Reputation: 1033
Using the python, mosquitto (mqtt) library, what is the correct way of writing the mqtt reconnect command?
I have tired below, but that doesn't work... Have I missed something?!
mqttc = mosquitto.Mosquitto()
mqttc.on_message = on_message
mqttc.on_connect = on_connect
mqttc.on_disconnect = on_disconnect
mqttc.on_publish = on_publish
mqttc.on_subscribe = on_subscribe
mqttc.reconnect_delay_set(120, 300, True)
mqttc.connect("test.mosquitto.org", 1883, 60)

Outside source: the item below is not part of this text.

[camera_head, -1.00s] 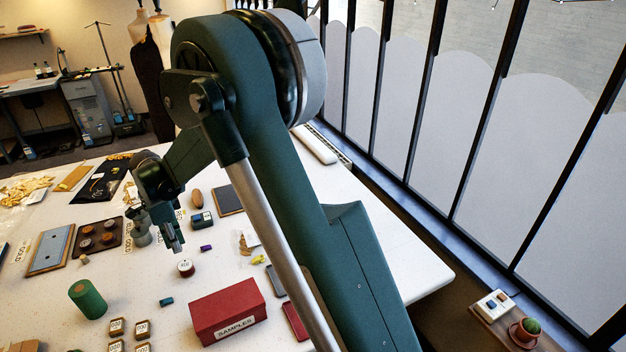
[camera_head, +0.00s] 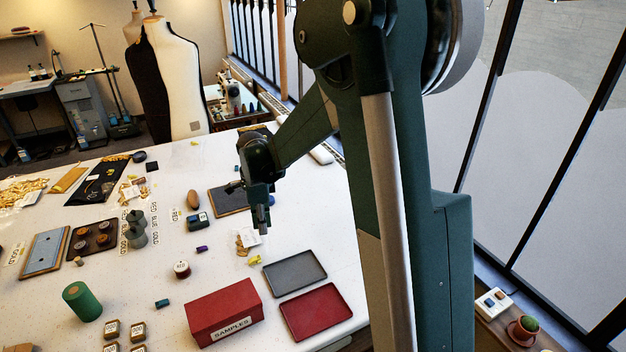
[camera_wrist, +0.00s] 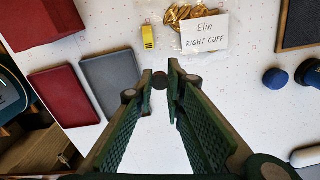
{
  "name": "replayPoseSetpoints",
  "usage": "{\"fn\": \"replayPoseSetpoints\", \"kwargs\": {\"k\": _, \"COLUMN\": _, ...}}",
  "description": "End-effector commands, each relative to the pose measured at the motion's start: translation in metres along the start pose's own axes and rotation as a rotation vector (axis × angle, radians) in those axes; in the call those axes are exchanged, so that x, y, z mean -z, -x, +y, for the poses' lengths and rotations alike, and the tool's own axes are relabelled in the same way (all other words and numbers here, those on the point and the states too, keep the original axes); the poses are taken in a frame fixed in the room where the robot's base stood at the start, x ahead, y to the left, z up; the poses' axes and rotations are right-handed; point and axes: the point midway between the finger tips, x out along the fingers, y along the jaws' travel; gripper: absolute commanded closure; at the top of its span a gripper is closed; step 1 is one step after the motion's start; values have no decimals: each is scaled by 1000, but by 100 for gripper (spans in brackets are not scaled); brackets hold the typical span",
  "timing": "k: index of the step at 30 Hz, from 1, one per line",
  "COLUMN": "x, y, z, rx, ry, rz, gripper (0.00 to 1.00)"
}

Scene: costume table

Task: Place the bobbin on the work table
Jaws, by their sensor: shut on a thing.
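My gripper (camera_head: 264,220) is over the right part of the white table (camera_head: 320,222), pointing down, above the area behind the grey tray.
A grey tray (camera_head: 295,272), a red tray (camera_head: 316,312) and a red SAMPLES box (camera_head: 224,312) stand near the front. A yellow piece (camera_wrist: 147,37) and a "RIGHT CUFF" card (camera_wrist: 205,33) lie near my gripper. A sewing machine stand (camera_head: 233,98) is at the back.

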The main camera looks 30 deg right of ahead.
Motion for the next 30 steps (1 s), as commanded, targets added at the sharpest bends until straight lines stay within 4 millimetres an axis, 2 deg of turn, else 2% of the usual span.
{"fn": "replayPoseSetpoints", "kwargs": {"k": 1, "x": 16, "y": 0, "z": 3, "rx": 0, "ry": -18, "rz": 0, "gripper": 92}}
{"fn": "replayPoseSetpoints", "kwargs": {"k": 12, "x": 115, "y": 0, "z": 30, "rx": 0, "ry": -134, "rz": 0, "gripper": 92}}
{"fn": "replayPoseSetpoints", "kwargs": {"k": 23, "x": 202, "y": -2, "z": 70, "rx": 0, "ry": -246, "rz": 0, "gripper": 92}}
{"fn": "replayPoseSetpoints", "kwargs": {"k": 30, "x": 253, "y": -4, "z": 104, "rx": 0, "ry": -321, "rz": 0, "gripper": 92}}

mqttc.subscribe("/foo/bar", 0)
Upvotes: 0
Views: 2601
Reputation: 11608
This needs better documenting, the C library has some documentation but the Python module doesn't.
Your syntax is correct:
def reconnect_delay_set(self, delay, delay_max, exponential_backoff):
...
delay
is the number of seconds to wait between successive reconnect attempts. By default this is set to 1. delay_max
is the maximum number of seconds to wait between reconnection attempts and is also set to 1 by default. This means that the default behaviour is to attempt to reconnect every second.
If delay_max
is greater than delay
, then exponential_backoff
comes into play. Starting with the default of it being set to False, each time the reconnection attempt fails, the delay used increases by delay
, up to a maximum of delay_max
. So if delay=3
and delay_max=15
, then you would get delays of 3, 9, 12, 15, 15, ... In other words delay*reconnect_failures
. Once reconnection succeeds, the delay is reset.
If exponential_backoff
is True, then the behaviour should be to set the delay to delay*reconnect_failures^2
. In your case this would give delays of 120, 240, 300, 300, ...
It appears as though there is an extra term in the case for exponential_backoff=True
so you actually end up getting delays of 300, 300, ... That will be fixed for the upcoming 1.2.2 release.